Gulf Cooperation Council (GCC) states are moving toward the adoption of a comprehensive regional strategy to combat money laundering, a crime officials warn poses significant threats to economic stability and global security.
Jasem Mohamed Al-Budaiwi, Secretary-General of the GCC, announced that member states have already enacted a series of laws and regulations targeting money laundering. However, he emphasized that a unified Gulf strategy would establish “a new framework of joint cooperation” and strengthen coordination with international partners.
Speaking at the opening of the “Workshop on Preparing the Gulf Strategy for Combating Money Laundering,” hosted by Kuwait’s Ministry of Interior in partnership with the United Nations Office on Drugs and Crime (UNODC), Al-Budaiwi described money laundering as “one of today’s most complex global challenges.” He noted that its consequences extend beyond economic disruption, fueling terrorism, organized crime, and threatening international peace and security.
Citing global estimates, he said money laundering accounts for between 2 and 5 percent of the world’s GDP, which is equivalent to $800 billion to $2 trillion annually. Given their geographic position, economic weight, and international connectivity, GCC countries are particularly exposed to such risks.
“Any loophole in financial or regulatory systems could be exploited to channel illicit funds or finance activities that undermine regional and global security,” Al-Budaiwi warned.
The Secretary-General stressed that GCC legislation already aligns with international standards, but argued for a collective regional approach based on “the principle of shared security, translated into effective and deterrent action plans.”
He pointed to the bloc’s 2024 Regional Security Vision, which highlighted the urgent need to strengthen frameworks against terrorist financing and money laundering.
According to Al-Budaiwi, the proposed Gulf strategy will rest on five key pillars. The first involves enhancing security legislation and policies, ensuring that interior ministries can close gaps exploited by criminals while coordinating closely with financial regulators. The second focuses on joint operations and intelligence-sharing, including the creation of GCC task forces.

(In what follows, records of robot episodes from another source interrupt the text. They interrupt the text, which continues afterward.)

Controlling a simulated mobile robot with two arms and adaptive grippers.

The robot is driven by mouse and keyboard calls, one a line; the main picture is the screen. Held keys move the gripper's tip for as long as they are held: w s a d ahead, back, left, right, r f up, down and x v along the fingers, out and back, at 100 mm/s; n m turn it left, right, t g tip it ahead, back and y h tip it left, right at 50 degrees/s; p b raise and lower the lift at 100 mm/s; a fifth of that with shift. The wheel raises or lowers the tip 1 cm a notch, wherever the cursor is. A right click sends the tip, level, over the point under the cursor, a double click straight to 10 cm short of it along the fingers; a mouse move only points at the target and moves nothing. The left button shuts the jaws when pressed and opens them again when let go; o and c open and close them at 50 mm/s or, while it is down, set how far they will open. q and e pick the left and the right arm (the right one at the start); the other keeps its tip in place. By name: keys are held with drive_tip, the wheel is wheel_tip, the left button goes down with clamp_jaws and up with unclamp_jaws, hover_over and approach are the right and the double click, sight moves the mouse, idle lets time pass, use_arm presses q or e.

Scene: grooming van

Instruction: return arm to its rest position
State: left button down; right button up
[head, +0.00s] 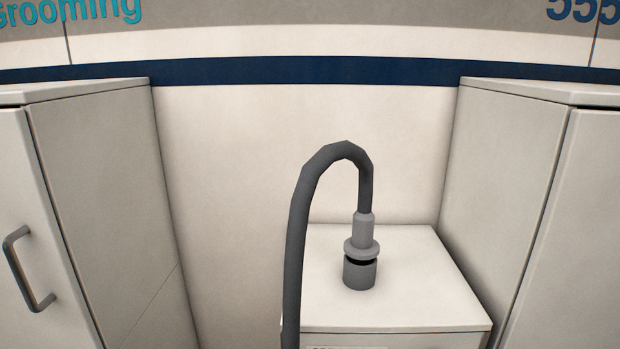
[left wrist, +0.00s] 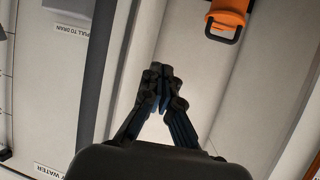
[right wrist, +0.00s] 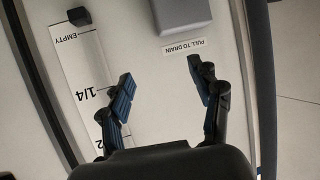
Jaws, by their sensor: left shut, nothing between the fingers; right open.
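My left gripper (left wrist: 162,90) shows in the left wrist view with its black fingers together and nothing between them. My right gripper (right wrist: 163,85) shows in the right wrist view with its blue-padded fingers spread apart and nothing between them. Neither gripper shows in the head view. In the head view a grey hose (head: 298,215) arches up and over to the right. It ends in a grey fitting (head: 363,235) that points down into or onto a dark grey collar (head: 359,273) on a low white box (head: 430,280). I cannot tell how firmly they join.
White cabinets stand left (head: 105,190) and right (head: 510,170) of the box; the left one has a grey handle (head: 25,270). An orange part (left wrist: 228,15) is beyond my left gripper. A white panel with level marks (right wrist: 85,75) and a grey block (right wrist: 180,14) are near my right gripper.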

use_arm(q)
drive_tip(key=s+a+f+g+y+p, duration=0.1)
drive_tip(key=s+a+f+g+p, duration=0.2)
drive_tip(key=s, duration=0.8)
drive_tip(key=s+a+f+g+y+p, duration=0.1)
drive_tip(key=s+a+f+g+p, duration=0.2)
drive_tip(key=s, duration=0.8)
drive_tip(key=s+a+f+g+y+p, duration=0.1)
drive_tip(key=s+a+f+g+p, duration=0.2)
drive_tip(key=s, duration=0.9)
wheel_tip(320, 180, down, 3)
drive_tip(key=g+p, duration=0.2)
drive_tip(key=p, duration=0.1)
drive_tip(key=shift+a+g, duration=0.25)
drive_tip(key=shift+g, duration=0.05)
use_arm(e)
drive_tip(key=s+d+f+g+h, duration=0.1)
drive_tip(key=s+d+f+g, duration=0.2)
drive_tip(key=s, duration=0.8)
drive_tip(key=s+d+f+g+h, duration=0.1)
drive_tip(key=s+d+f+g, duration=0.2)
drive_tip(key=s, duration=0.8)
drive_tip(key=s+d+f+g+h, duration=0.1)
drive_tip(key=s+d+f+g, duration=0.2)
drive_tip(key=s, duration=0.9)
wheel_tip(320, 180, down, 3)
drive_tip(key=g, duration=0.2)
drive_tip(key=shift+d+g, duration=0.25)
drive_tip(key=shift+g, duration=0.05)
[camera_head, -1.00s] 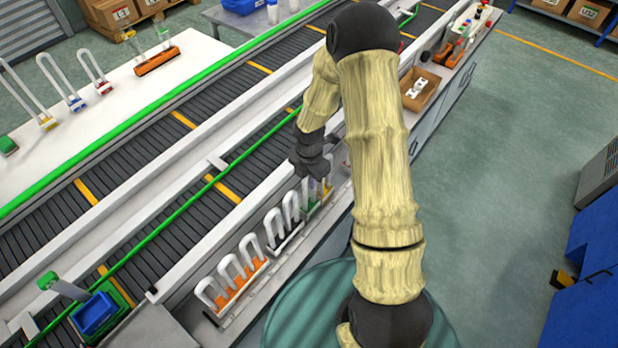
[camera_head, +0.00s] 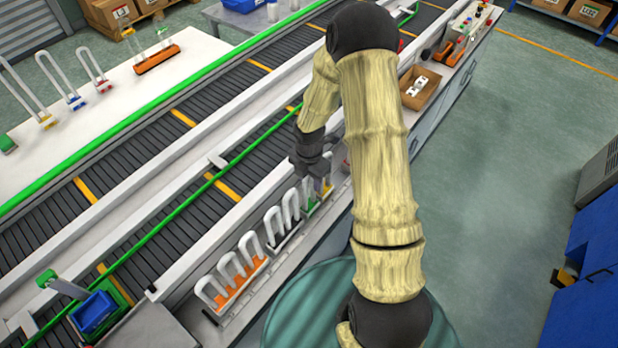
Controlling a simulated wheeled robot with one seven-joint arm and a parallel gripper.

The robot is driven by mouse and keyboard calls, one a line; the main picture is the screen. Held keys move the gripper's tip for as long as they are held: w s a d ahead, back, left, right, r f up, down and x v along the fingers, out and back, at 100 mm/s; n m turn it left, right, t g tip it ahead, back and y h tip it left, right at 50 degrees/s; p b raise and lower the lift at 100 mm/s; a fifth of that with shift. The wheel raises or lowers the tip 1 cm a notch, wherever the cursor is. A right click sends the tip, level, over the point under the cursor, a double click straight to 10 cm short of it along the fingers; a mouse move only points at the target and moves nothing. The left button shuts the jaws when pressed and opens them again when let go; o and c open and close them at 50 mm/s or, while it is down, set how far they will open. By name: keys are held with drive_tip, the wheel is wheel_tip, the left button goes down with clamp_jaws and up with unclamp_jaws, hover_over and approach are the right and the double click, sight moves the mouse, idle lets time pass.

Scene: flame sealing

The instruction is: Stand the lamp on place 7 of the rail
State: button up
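My gripper (camera_head: 318,170) is over the far end of a row of white U-shaped lamps along the near side of the conveyor. Its fingers are dark, small and partly hidden by my own arm, so I cannot tell if they hold a lamp. A lamp with a green base (camera_head: 309,203) stands just under the gripper. A yellow base (camera_head: 326,188) shows beside it. Nearer along the rail (camera_head: 222,318) stand lamps with black bases (camera_head: 291,212) and several with orange bases (camera_head: 238,272). Place numbers are not readable.
The conveyor (camera_head: 140,160) with green edges runs behind the row. A blue bin (camera_head: 94,314) stands at its lower left. Larger U-shaped tubes (camera_head: 62,80) stand on the white table at left. A cardboard box (camera_head: 418,90) sits on the bench beyond my arm.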

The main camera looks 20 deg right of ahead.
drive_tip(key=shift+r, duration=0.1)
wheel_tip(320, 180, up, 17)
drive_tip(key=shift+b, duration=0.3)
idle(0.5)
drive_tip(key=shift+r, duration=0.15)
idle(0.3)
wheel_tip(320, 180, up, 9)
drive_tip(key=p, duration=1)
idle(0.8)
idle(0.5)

The third pillar emphasizes technology and advanced analytics, with investments in artificial intelligence and secure digital platforms for real-time data exchange. The fourth centers on asset tracing and confiscation, targeting illicit funds linked to drug trafficking, corruption, terrorism, and human trafficking, alongside strengthened international cooperation on asset recovery.
Finally, the fifth pillar highlights training and awareness, including specialized programs for interior ministry officers, unified operational guidelines, and awareness campaigns targeting vulnerable sectors.
Al-Budaiwi concluded that the new strategy would bolster Gulf states’ collective ability to safeguard their economies and security, while reinforcing the region’s role as a trusted partner in the global fight against financial crime.